The recent opening of the Tomie Ohtake Institute, in the Pinheiros district of São Paulo, rekindled the sparkle in the eyes of those who resented never having seen again the appearance in the city of large scale cultural installations, since the opening of the São Paulo Cultural Center, 20 years ago. Linked to an office building , this space seems to have been born under the new auspices that steer cultural business: partnership with private enterprise. Planned by Ruy Ohtake, one of Tomie’s sons, the institute has 12 rooms for exhibitions, four rooms for shows, a restaurant, a bookstore, a design shop and a café.
The whole building took four years to be concluded, and was financed by Laboratório Aché, at a total cost of R$ 100 million. The support that FAPESP gave to the Tomie Ohtake Project (for cataloging and analyzing the artist’s work) also contributed to the institute’s success, which is already looked on favorably in cultural circles, mainly because of the events with which it was inaugurated – a retrospect of Tomie Ohtake’s career, a sample of an artist from Minas, Rosângela Rennó, and two collective exhibitions, on architecture and design. The research project was headed by Ricardo Ohtake, another of the artist’s sons and a director of the institute, and by Professor Miguel Wady Chaia, the coordinator of the Nucleus of Studies of Art, Meida and Politics (Neamp), of the Pontifical Catholic University of São Paulo (PUC-SP).
The idea arose four years ago, when Ricardo perceived the need for drawing up a broader catalog of the artist’s work, which is spread over dozens of galleries, collectors and collections in various Brazilian states – not to mention the works located abroad. A first survey had been made on the occasion of a retrospect of the work of Tomie, which took place in 1983 at the Museum of Modern Art of São Paulo (Masp). At the time, some 480 works had been identified in the states of Rio and São Paulo and in Brasilia. The new search for works by Tomie, which also had financial support from Santos Bank, led to a leap from 480 to 1200 works identified – more than a dozen outside the country.
This quantitative growth was followed with a qualitative improvement, brought about by the methodology that Miguel Chaia used for research. “We thought it was important not just to draw up a catalog, but also to finish the research with an analysis of Tomie’s work and career”, says the professor, who had the collaboration of one researcher in Rio and two in São Paulo. Chaia received help in the amount of R$ 61,597.00 from Fapesp, used mainly for providing the equipment, including computers and cameras. Santos Bank pitched in with R$ 77,600.00, used to pay the salaries of the researchers, among other things. “This was a happy partnership between Fapesp and Santos Bank”, reckons Ricardo Ohtake.
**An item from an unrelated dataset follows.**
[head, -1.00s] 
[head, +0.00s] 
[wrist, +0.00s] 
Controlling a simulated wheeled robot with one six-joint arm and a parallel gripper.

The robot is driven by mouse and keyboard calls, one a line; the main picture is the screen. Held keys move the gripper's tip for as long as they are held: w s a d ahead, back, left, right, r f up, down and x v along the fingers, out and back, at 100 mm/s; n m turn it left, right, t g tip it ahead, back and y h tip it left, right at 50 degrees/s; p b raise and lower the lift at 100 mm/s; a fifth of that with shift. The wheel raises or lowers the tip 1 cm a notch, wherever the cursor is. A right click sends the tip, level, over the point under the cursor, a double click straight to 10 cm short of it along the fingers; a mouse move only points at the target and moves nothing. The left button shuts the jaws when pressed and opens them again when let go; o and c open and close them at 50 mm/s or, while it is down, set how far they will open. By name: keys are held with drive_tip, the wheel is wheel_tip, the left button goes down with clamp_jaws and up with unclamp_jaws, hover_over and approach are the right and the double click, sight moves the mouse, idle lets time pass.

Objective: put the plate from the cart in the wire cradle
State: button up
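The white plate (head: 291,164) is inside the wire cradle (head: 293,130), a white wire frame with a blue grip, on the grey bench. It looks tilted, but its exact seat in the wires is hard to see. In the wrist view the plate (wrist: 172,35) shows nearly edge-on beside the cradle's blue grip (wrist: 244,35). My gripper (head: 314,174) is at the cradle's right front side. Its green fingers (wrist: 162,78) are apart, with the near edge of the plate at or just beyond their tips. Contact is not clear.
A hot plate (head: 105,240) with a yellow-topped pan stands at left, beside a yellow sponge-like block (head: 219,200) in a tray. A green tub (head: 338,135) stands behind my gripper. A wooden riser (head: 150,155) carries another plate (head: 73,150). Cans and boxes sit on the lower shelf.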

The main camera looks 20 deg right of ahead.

The result can now be seen in the beautiful book Tomie Ohtake, whose launching coincided with the opening of the institute.
Carried out with the support of the Takano Institute, the publication has texts by Paulo Herkenhoff, Frederico Morais, Agnaldo Farias (the Institute’s curator for the visual arts) and by Chaia himself. The next fruit of the study will be a website with a collection of each one of the works (200 of them have only been located in reproduction form, that is to say, the originals have not been found), summaries of the background of each work – which collectors it has belonged to, in which exhibitions it has been shown, which technique was used -, texts written by specialists (Miguel Chaia, Frederico Morais, Cecília Almeida Salles, Dorothea Passetti, Agnaldo Farias and Fernando Cocchiaralli) and video recordings of statements about the artist.
The site will be available on the Internet in two months, and the texts of the specialists will be published with the support of FAPESP. The researchers on the Tomie Ohtake Project found several documentaries on the artist, one of them, Retrato de Tomie (Portrait of Tomie) made by film-maker Walter Salles Jr in 1988. Chaia did a bibliographical survey of everything that has been published on Tomie in books and the press, and outlined her artistic career, so that the research project may also contribute towards an understanding of the meaning of his work, in the context in which it was produced.
“Tomie is an artist who appeared suddenly (she painted his first picture at the age of 39), and right away showed great artistic consistency”, reckons Chaia. “She unites geometrical art to informalism and to the rhetoric of the single shape. Her work has a cosmic dimension, which makes us reflect on the relations between art and science”, says the professor. “The project also helped us to see the dimension of her public works”, he goes on.
For Ricardo Ohtake, the project financed by FAPESP also has a fundamental importance for helping to organize information on Brazilian art. “It will be a great help to the work of curators, historians, art critics and students”, explains the researcher. “If a job of this kind were done for each one of Brazil’s artists, it would be much easier to write the history of Brazilian art”, he concludes.